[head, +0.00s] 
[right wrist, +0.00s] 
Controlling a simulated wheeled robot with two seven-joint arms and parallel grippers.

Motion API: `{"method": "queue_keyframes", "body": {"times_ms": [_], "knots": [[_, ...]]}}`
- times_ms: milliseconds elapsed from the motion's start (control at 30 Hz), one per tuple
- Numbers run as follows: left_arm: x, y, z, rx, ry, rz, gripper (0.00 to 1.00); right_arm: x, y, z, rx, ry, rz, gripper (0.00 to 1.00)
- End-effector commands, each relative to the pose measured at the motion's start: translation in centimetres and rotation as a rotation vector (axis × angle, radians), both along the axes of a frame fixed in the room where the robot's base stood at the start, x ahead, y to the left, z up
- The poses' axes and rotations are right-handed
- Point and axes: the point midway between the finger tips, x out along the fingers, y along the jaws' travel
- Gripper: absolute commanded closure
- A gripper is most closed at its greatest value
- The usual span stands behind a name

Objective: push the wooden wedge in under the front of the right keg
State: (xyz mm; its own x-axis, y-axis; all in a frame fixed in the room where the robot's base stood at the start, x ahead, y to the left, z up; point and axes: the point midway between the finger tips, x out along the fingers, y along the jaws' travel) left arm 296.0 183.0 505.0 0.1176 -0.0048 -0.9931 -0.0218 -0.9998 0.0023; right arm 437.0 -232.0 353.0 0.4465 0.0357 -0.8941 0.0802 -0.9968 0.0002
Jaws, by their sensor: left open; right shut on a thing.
##########
### Stated problem
How many lines of the listing include the string "finger"? Answer with the number alone.

### Solution to the problem
2